I confess that, for me, this act of conceptual diplomacy – if not a theoretical entente cordiale between Yale and Paris, then at least an assignation - is offset by some unease at bringing two different ontologies of culture to bear upon the same problematic. One (Yale) sees culture, substantively, as an independent variable, the other (Bourdieu) sees independence as an historically provisional state profoundly dependent on prevalent field structures. An uncharitable reading would be that Thorpe is having his Panettone and eating it. Are webs of meaning internally generated or determined by what Alexander (2003) would dismiss as the “reified model” of the field? Is social class an idea, an emotion structure or a materially generated position? What happens when two grand but opposing theories are used with and alongside each other? What are the gains and losses, the tensions and friction points?

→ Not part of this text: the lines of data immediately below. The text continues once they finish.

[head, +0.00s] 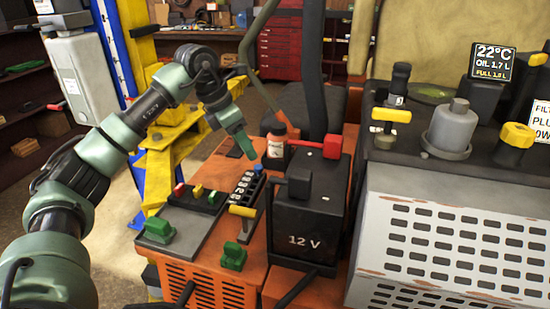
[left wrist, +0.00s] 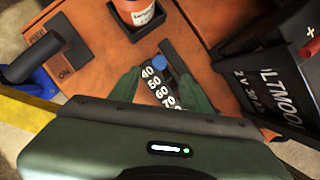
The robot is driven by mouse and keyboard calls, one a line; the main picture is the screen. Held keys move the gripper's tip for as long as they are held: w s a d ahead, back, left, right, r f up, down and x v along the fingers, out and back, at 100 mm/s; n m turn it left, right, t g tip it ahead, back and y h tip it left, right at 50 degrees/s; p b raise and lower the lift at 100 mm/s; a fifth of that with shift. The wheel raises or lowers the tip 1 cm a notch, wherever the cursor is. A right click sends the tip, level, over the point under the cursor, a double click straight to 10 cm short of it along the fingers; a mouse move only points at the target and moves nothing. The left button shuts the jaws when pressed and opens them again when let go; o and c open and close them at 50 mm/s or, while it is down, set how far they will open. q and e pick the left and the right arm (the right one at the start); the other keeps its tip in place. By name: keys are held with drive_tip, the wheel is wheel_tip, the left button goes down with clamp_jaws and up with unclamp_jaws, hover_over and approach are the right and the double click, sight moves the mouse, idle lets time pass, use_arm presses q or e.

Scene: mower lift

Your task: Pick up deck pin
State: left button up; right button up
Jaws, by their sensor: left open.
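The deck pin (head: 258,169) shows as a small blue round head at the far end of a black numbered height scale (head: 243,187) on the orange mower body. In the left wrist view the blue head of the pin (left wrist: 159,62) sits by the white number 40. My left gripper (head: 245,148) is open and points down above the far end of the scale. In the left wrist view its green fingers (left wrist: 159,78) lie on either side of the scale, with the blue head between and slightly beyond the tips. I see no contact. My right gripper is not in view.
A black 12 V battery (head: 311,215) with a red terminal cover stands close right of the scale. An orange bottle (head: 275,142) stands just behind the pin. A yellow lift arm (head: 165,165) is at left.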

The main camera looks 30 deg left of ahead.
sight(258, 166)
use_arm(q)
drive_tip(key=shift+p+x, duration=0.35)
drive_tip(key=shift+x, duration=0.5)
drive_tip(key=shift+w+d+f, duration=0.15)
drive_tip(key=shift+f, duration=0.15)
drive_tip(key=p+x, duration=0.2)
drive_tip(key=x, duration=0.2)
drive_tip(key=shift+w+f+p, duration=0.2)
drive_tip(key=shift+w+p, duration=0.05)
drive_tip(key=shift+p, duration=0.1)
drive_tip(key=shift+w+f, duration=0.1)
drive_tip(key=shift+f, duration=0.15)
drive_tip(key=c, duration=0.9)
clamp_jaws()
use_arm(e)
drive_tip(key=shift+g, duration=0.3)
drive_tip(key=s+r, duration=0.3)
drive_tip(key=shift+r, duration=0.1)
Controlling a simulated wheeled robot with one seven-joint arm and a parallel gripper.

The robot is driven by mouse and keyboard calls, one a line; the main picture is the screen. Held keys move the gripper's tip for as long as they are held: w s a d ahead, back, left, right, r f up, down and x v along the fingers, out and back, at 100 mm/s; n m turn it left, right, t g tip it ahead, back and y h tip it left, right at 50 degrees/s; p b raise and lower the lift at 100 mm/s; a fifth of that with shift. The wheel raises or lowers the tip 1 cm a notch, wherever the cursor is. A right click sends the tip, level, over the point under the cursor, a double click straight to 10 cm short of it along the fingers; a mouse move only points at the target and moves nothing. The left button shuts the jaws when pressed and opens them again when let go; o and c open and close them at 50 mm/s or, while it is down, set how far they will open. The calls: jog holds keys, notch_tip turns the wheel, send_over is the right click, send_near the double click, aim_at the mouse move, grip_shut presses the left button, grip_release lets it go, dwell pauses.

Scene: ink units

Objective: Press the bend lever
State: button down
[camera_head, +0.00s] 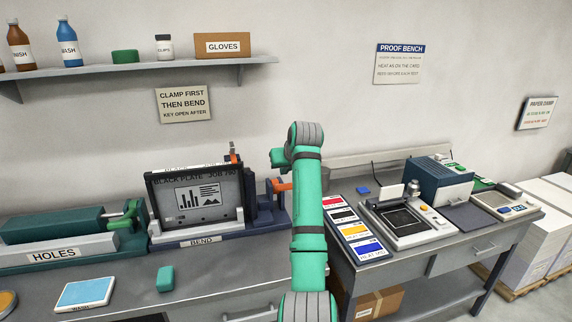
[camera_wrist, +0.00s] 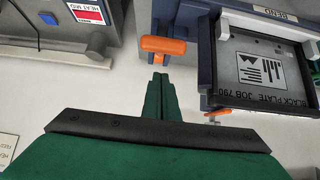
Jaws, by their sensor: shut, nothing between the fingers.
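The bend unit (camera_head: 203,241) stands on the left bench, with its label also at the top right of the wrist view (camera_wrist: 275,14). A black plate marked JOB 790 (camera_head: 168,199) stands upright in it; it also shows in the wrist view (camera_wrist: 283,88). An orange-handled lever (camera_head: 284,186), which looks like the bend lever, is at the unit's right side, partly behind my arm. Its handle lies just ahead of my fingertips in the wrist view (camera_wrist: 163,46). My gripper (camera_wrist: 160,82) is shut and empty; contact with the handle cannot be told.
A smaller orange handle (camera_head: 233,153) is on top of the bend unit; it also shows in the wrist view (camera_wrist: 217,114). The holes unit (camera_head: 57,253) stands to its left. A green block (camera_head: 165,279) lies in front. The proof bench (camera_head: 440,250) is at right.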

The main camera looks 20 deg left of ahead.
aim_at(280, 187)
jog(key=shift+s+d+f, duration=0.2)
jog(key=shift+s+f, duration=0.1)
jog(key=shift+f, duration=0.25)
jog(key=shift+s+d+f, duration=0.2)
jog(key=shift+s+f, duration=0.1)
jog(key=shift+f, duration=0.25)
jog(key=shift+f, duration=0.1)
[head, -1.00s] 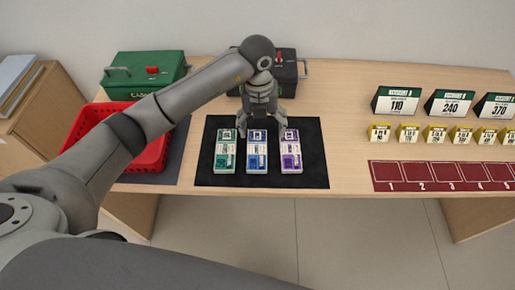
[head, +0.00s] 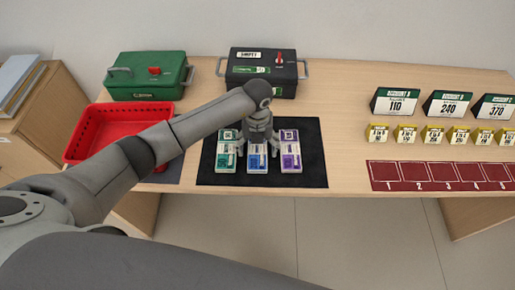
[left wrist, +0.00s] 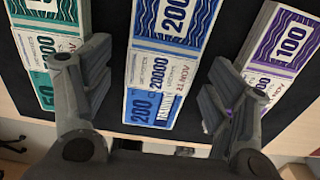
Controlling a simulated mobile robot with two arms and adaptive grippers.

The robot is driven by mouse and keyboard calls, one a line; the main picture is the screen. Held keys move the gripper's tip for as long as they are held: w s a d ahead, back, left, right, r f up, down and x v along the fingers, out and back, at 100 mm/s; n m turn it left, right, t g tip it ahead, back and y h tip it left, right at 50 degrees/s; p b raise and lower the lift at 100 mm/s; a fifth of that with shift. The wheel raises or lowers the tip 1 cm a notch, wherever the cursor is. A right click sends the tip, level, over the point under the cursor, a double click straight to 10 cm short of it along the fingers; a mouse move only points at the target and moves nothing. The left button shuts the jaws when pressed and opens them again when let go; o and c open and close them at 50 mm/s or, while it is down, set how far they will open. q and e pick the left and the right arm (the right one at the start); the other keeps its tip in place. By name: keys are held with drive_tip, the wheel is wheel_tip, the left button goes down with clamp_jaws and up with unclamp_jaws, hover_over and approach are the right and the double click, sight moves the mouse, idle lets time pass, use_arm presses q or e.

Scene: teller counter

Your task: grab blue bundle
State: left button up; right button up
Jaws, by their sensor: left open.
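The blue bundle (head: 257,159) lies on the black mat (head: 315,175) between a green bundle (head: 225,155) and a purple bundle (head: 290,158). My left gripper (head: 258,148) is open above the blue bundle and hides part of it in the head view. In the left wrist view the open fingers of the left gripper (left wrist: 155,95) stand on either side of the blue bundle (left wrist: 160,65), apart from it. The left finger overlaps the green bundle (left wrist: 60,45), and the right finger is near the purple bundle (left wrist: 280,50). My right gripper is not in view.
A red basket (head: 90,122), a green cash box (head: 150,92) and a black cash box (head: 262,72) stand at the left and back. Number signs (head: 395,104), small yellow tags (head: 405,133) and a dark red numbered strip (head: 430,175) are at the right.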

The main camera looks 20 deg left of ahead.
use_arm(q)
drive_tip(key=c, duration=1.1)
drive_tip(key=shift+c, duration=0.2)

Instead of the somewhat psychologistic idea of trauma, I found myself wondering whether there could have been fruitful lines of explanation based on Bourdieu’s (2000) concept of hysteresis, a somewhat neglected concept in Bourdieusian scholarship compared to habitus, field and capital, but which gets at the temporary disjunctures between a class habitus and broader field structures when the latter are subject to rapid processes of social change. Bourdieu is not known for his refined handling of social change, of course, but hysteresis encourages us to ask what happens to categories of vision and division in those out-of-kilter moments, when change is so transformative that it requires adjustments to ways of seeing and making. This misgiving misses the point about Thorpe’s theoretical contribution, however, which is not to integrate these two traditions, but to put their best bits to work in order to move beyond established approaches to cultural representation. On this account, it remains both provocative and productive.

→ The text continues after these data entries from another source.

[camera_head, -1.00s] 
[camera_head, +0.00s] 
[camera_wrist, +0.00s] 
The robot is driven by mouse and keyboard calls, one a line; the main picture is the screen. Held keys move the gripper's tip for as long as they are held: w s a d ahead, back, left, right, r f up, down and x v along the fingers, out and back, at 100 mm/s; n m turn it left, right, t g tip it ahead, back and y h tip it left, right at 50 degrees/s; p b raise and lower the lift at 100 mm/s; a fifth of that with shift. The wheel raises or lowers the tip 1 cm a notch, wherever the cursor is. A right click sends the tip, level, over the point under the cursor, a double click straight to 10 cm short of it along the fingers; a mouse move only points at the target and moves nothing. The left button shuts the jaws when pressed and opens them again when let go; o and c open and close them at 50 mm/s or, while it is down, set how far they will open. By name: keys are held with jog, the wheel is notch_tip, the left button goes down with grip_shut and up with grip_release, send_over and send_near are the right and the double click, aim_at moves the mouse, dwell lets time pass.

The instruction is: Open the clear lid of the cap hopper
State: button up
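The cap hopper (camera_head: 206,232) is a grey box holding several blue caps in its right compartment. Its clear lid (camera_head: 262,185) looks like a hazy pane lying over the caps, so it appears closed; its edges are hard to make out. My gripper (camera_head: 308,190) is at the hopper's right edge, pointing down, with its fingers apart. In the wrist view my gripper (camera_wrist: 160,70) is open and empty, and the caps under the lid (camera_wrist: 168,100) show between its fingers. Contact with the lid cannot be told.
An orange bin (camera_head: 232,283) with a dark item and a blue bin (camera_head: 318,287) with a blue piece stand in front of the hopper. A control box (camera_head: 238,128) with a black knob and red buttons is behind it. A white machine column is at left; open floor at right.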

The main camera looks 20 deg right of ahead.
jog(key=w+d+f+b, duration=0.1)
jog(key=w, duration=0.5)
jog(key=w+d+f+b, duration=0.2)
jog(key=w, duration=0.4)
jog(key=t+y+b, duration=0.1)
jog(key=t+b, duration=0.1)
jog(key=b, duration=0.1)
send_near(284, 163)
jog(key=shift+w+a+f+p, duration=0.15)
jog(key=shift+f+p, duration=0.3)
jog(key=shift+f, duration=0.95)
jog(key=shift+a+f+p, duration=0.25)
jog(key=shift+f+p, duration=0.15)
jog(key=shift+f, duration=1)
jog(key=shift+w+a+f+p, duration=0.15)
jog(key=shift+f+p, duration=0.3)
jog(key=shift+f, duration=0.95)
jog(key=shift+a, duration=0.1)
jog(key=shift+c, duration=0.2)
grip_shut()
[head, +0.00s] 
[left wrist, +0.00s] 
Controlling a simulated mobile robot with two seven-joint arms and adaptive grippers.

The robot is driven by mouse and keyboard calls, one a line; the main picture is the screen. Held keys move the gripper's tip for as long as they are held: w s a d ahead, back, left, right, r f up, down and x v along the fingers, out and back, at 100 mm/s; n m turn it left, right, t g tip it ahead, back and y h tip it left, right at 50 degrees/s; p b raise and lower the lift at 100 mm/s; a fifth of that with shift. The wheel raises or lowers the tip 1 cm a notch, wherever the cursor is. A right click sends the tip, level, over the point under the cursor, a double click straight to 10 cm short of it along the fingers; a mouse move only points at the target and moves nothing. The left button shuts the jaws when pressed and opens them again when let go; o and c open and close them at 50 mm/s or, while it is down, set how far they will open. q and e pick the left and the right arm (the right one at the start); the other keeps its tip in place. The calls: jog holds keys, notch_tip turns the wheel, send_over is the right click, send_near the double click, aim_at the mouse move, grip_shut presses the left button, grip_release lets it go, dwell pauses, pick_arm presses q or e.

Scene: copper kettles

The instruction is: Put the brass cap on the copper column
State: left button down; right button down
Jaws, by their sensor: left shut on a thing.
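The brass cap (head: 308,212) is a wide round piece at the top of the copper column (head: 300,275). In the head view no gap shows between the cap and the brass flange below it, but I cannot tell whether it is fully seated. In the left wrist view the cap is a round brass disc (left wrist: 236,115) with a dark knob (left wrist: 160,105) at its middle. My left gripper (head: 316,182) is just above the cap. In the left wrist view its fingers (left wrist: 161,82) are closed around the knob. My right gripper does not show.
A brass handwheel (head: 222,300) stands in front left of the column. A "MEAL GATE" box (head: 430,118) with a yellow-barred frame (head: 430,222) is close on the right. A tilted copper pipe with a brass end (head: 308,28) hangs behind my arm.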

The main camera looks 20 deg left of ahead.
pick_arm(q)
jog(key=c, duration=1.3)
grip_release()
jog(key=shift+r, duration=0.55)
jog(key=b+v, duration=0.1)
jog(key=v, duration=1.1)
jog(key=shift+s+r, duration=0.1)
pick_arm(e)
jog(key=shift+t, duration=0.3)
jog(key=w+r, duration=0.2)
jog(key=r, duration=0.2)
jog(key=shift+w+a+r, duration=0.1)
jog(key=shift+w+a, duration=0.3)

The third offering, then, is the break with what Thorpe calls the “Saidian paradigm” of cultural representation – the theoretical framework which identifies discourse as the predominant means by which groups are centred and othered, become dominant or subjugated. Quite rightly, Thorpe identifies why this mode of thought short circuits sociological analyses because – hamstrung as it is by binaries of “the West” and “the rest” - it is unable to grasp how others can be represented as culturally superior to the powerful subjects doing the representing. This is the case for much of the time period here, of Italy from Britain when the former is framed as the pinnacle of taste and high culture. The implication is that theories of representation should venture beyond the Saidian paradigm and its origins in ideology critique. This is a refreshing and much needed move that opens up cultural sociological approaches to the complex dynamics of representation as a perpetually open set of symbolic accomplishments. That the book doesn’t then fall back into a rudimentary semiology of Italy – myth and second-order signification as in Barthes’ (1972) famous unpacking of the Panzani Pasta advert - is a further strength. It enables Thorpe to do what too few cultural sociologists do, which is a deep-lens scan of the symbolic as it refracts social change.

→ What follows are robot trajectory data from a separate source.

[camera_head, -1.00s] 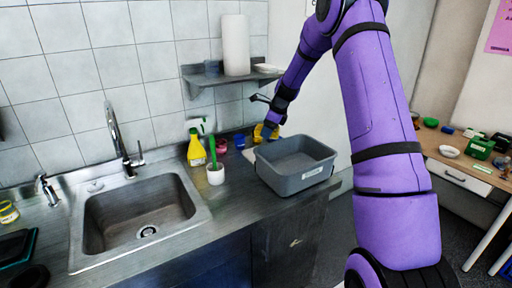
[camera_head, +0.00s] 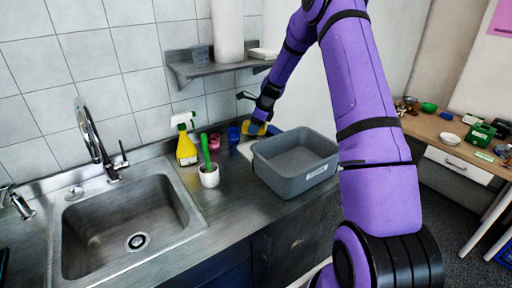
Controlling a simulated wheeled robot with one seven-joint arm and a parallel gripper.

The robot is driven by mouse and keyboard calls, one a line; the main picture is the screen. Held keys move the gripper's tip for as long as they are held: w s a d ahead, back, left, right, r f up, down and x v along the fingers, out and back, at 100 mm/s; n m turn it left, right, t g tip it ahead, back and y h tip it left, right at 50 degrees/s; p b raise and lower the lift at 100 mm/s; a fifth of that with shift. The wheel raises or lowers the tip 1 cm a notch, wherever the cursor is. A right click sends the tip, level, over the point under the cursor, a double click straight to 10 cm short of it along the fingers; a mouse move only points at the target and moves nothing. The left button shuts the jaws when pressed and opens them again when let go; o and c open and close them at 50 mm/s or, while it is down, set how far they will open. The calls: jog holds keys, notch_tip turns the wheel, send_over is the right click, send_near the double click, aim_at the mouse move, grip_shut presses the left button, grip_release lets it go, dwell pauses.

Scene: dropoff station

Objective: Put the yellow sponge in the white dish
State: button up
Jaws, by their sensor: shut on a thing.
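The yellow sponge (camera_head: 254,129) is at the back of the counter, behind the grey bin's left corner. My gripper (camera_head: 261,120) is just above it, small and dark in the view, and is shut on the sponge. The fingertips are too small to see clearly. A shallow white dish (camera_head: 263,54) sits on the right end of the wall shelf, above my gripper. A white round bowl (camera_head: 449,139) stands on the wooden table at the right. I cannot tell which of the two the task means.
The grey bin (camera_head: 291,184) stands close in front of my gripper. Left of it are a blue cup (camera_head: 234,135), a pink item (camera_head: 214,141), a brush in a white pot (camera_head: 209,175) and a yellow spray bottle (camera_head: 187,150). The metal shelf (camera_head: 205,67) overhangs the counter; a sink (camera_head: 130,225) is left.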

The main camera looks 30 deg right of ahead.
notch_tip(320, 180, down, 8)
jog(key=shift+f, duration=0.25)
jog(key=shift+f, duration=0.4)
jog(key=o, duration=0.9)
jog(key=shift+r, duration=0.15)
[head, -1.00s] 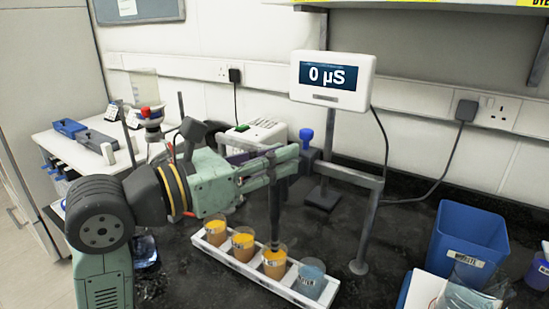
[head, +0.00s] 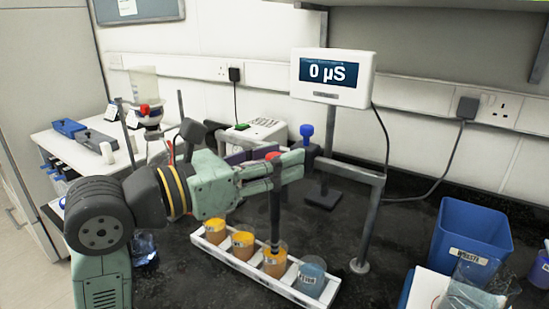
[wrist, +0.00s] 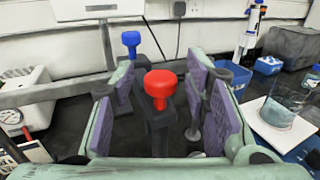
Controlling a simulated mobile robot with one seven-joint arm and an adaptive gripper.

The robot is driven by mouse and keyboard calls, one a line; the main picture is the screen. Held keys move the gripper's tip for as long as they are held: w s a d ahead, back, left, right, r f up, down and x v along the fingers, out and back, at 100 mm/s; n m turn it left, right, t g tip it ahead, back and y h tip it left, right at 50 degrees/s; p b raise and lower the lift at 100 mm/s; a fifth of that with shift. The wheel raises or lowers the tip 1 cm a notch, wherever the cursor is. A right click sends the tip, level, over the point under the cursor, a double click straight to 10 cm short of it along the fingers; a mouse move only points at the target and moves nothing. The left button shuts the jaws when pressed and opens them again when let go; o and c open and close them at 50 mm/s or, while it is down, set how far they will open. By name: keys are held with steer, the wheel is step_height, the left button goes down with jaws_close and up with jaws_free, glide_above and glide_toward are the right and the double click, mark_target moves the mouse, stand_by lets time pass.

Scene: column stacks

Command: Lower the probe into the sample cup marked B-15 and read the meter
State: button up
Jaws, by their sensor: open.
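My gripper (head: 290,168) is open, its fingers on either side of the dark probe (head: 275,215) below its red knob (head: 272,156). In the wrist view the red knob (wrist: 160,84) stands between the purple pads, with gaps on both sides. The probe points down at the third cup from the left (head: 275,264), which holds orange liquid; its lower end appears to be in that cup's mouth. The cup labels are too small to read, so I cannot tell which is B-15. The meter (head: 336,75) shows 0 µS.
A white rack (head: 240,262) holds orange cups and a blue-grey one (head: 311,278) at its right end. A post with a blue knob (head: 306,132) stands behind the gripper. A grey stand (head: 365,225) is just right. A blue bin (head: 470,240) and beaker (head: 475,290) stand farther right.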

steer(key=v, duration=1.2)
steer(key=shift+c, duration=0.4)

Does is matter that working class conceptions of Italy are relatively inconspicuous in the book? Not in itself given the focus is squarely on the kinds of middle- and upper-class imaginaries that disproportionately shaped Britain’s legitimate cultures. Presumably, a more “bottom up” history could provide supplementary materials on how all this looks from, well, the bottom. It’s no accident that competing versions of Italy, as Thorpe shows, began to proliferate from the late 20th century at the same time as classed processes like low-cost travel and budget food lines, the ubiquity of shopping mall designer outlets and SkySports. Hence, one of the intriguing questions Thorpe poses is: what and where is Italy now? Chapter 7 explores the commodification of Italy as a process of de-autonomisation of the restricted parts of the sub-field in which intellectuals, poets and writers hatched their classical and romantic visions. Thorpe shows us that by the late 1980s Italy circulated as a global commodity in an over-heated market with the kinds of outcomes well known to Frankfurt School scholars: a nation compressed into a series of homogeneous consumer signs, notably in lifestyle, food and travel magazines.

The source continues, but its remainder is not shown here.